The hotel sits in the Tamar Valley and offers amazing views and a luxury stay with fine dining thrown in for good measure. After my guest, Nick, and I spruced ourselves up for the evening, we took a seat in the hotel’s reception room to enjoy a glass of rose Champagne and peruse the menu. An open fire greeted us and we took our seats among the comfy armchairs. The classic décor was a far cry from the modern style of our room with pictures of flowers and country scenes adorning the walls and the ornate fireplace housing the roaring fire, making us feel very relaxed and cosy.
While sipping on our Champagne (Ayala Rose Brut – Majeur NV) we had a glance over the menu and made our choices each for the evening. The menu had a wintry feel to it – offering up earthy tones with beetroot, mushrooms, truffles and game. Heavy Far Eastern influences featured as well with mango, coconut, satay and variations of spices appearing throughout, with a good mix of vegetarian options as well. Head chef, Scott Paton has gained 3 AA Rosettes during his time here by offering fresh flavours and fine quality ingredients – 90 per cent of which are sourced from the West Country.
After our choices had been taken we were brought an appetiser of sweetcorn and chilli muffin with paprika mayonnaise (light at first followed by a kick), game sausage with damson gel (very tasty with a perfect sweet gel to accompany) and a four cheese gougère (light, airy and tasty). We finished these off then made our way through to the restaurant to take our seats before enjoying a taster of apple and celeriac with chives. It had a lovely flavour with a good balance of sweetness and warmth to it, with the chives adding an earthy taste.

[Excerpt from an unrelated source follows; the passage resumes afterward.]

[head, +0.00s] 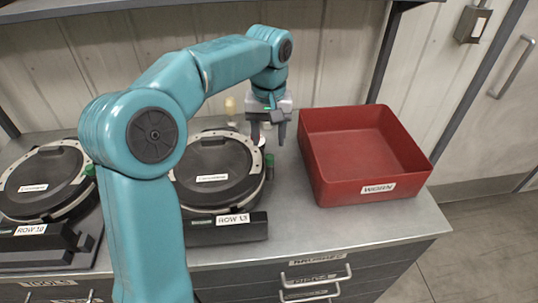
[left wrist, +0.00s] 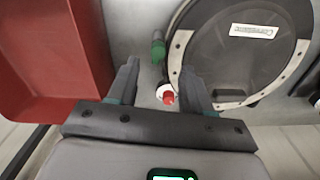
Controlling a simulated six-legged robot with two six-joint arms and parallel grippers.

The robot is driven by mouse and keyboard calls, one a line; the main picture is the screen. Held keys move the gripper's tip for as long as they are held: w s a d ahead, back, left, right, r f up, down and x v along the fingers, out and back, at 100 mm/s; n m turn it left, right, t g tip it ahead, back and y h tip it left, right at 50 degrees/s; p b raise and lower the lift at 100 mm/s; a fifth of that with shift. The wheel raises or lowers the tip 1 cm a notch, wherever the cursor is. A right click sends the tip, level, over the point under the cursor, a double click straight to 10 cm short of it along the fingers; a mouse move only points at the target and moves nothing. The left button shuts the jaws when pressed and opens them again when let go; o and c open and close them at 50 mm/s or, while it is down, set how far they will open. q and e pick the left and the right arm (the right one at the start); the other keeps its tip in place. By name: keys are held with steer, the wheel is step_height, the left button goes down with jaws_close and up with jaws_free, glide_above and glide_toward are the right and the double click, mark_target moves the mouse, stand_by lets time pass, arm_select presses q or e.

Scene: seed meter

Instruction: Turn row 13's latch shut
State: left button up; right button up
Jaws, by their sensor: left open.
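The row 13 seed meter (head: 215,185) is a round black unit with a pale rim, behind the plate marked ROW 13 (head: 233,219). A small green-tipped part (head: 269,159), possibly its latch, shows at its right side; it also shows beside the rim in the left wrist view (left wrist: 158,48). My left gripper (head: 268,142) is open and points down at the meter's back right edge. In the left wrist view my open left gripper (left wrist: 165,78) has one finger over the meter's rim (left wrist: 240,55). A small red-and-white round thing (left wrist: 167,95) shows between the fingers. Nothing is held.
A red bin marked WORN (head: 365,150) stands close to the right of the gripper. A second meter, ROW 10 (head: 45,180), sits at the left. My left arm covers part of the bench. A small yellowish-topped thing (head: 230,106) stands behind the row 13 meter.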

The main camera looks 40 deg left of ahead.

Our starters arrived soon after looking very delectable – top marks for presentation! I had opted for the roast Brixham scallop with satay, chicken, watermelon and lime. The peanut satay flavours worked wonders with the crispy edged and plump scallops while dots of lime cut through the peanut nicely making it a very enjoyable set of flavours for me. Watermelon is not my favourite and the cold pieces of chicken didn’t add anything to the plate but the other elements were delightful together. Nick had chosen a belly of suckling pig, pear, turnip and winter spices, it all looked wonderful sat there on the plate and he very much enjoyed it. He said there was a good balance of meat and fat on the pork with a deliciously crisp side of skin. The turnip added a nice crunch and the pear offered a sweetness, which balanced out the dish. Both starters offered few ingredients but proved that, when cooked well and paired with the right accompaniments, that can be a glowing success.
My main course arrived and I was presented with my delicious smelling Creedy Carver duck with fig confit, fennel and anise. It was accompanied with Brussels sprouts and a polenta cake containing duck. The duck was of fantastic quality and tender and the cake was crispy, while the fig and gravy were sweet. Anise and fennel are not my favourite flavours but they worked really well with this dish matching the fig and meat beautifully. The fig confit was the winning element on the dish for me as it was sweet and full of flavour, and the plate of food as a whole was tasty and fresh. Nick enjoyed a main of Hatherleigh Estate fallow deer, woodland mushrooms, alliums, mushroom purée and beetroot. He said it was a very good dish with the tender and mouth-watering meat being rich in flavour and beautifully cooked. The beetroot added crunch and earthy flavours while the rich, tasty purée and onions were flavoursome.
After two successful courses and a few glasses of Pinot Noir each we were eager to see what the dessert course could offer us. I had chosen the Valrhona dulce delice, opera gateau and hazelnut ice cream. The gateau consisted of delicate layers of dark chocolate, chocolate sponge and cream with coffee flavours. The hazelnut ice cream had gentle flavours and matched the other flavours on the plate well, while the dulce delice (milk jelly) was nice and had a lovely gold decoration on top. Little crunchy pieces of chocolate crumb rounded the dish off to make a well textured and flavoursome dessert that I thoroughly enjoyed. Nick’s dessert made me rather jealous as it was another chocolate feast, consisting of Guanaja chocolate, salted caramel textures and caramelised clementine sorbet. He said the flavours combined to remind him of a Terry’s Chocolate Orange. There were elements of smooth, hard and crumbed rich chocolate, which was nicely paired with the sharp sorbet and caramel shards.
We both agreed that top marks had to be given for the delicate and eye catching presentation on every dish. Lots of colour, textures and smells radiated from each plate of food, meaning we were satisfied before we had even tasted the what was on the plate. It was a very enjoyable evening of dining for us both and we were thrilled to be able to take our time with the meal and leisurely stroll back to our room with pleasantly full bellies and a satisfied smile on our faces.
In a nutshell
The food here lives up to the expectation. Every dish has been carefully thought through and offers traditional British cooking with occasional exotic flavours. The location is fantastic, the staff are friendly and the food is delightful.